+++ Collected material +++

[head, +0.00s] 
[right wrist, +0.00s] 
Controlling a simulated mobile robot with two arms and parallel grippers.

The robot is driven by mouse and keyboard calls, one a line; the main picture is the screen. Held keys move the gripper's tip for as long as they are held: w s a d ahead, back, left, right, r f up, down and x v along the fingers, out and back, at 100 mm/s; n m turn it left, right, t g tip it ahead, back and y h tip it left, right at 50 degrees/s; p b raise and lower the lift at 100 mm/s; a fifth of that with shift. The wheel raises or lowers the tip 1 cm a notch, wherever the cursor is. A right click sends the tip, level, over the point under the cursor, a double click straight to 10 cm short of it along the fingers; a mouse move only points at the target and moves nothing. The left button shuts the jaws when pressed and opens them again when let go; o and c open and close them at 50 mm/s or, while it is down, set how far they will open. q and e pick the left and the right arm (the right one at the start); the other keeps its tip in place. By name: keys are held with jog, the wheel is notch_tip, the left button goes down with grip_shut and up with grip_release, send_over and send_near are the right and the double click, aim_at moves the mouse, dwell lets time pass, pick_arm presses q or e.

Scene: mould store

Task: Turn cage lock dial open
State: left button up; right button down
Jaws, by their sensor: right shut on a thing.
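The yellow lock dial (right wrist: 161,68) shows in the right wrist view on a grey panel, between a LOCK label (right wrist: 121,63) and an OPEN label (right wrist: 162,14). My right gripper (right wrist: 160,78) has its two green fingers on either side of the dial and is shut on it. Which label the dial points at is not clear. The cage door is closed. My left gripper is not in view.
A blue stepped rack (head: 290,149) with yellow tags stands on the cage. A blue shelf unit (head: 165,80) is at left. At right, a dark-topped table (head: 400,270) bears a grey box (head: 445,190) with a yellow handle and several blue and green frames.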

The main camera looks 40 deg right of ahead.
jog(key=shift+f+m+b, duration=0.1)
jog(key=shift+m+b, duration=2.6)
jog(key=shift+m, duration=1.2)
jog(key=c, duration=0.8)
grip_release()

+++

## Instructions to follow
Everything from the line containing "Controlling a simulated" down to the line containing "State: left button up; right button down" should be repeated exactly, with both end lines kept and no other lines added.

## Response for this exercise
Controlling a simulated mobile robot with two arms and parallel grippers.

The robot is driven by mouse and keyboard calls, one a line; the main picture is the screen. Held keys move the gripper's tip for as long as they are held: w s a d ahead, back, left, right, r f up, down and x v along the fingers, out and back, at 100 mm/s; n m turn it left, right, t g tip it ahead, back and y h tip it left, right at 50 degrees/s; p b raise and lower the lift at 100 mm/s; a fifth of that with shift. The wheel raises or lowers the tip 1 cm a notch, wherever the cursor is. A right click sends the tip, level, over the point under the cursor, a double click straight to 10 cm short of it along the fingers; a mouse move only points at the target and moves nothing. The left button shuts the jaws when pressed and opens them again when let go; o and c open and close them at 50 mm/s or, while it is down, set how far they will open. q and e pick the left and the right arm (the right one at the start); the other keeps its tip in place. By name: keys are held with jog, the wheel is notch_tip, the left button goes down with grip_shut and up with grip_release, send_over and send_near are the right and the double click, aim_at moves the mouse, dwell lets time pass, pick_arm presses q or e.

Scene: mould store

Task: Turn cage lock dial open
State: left button up; right button down

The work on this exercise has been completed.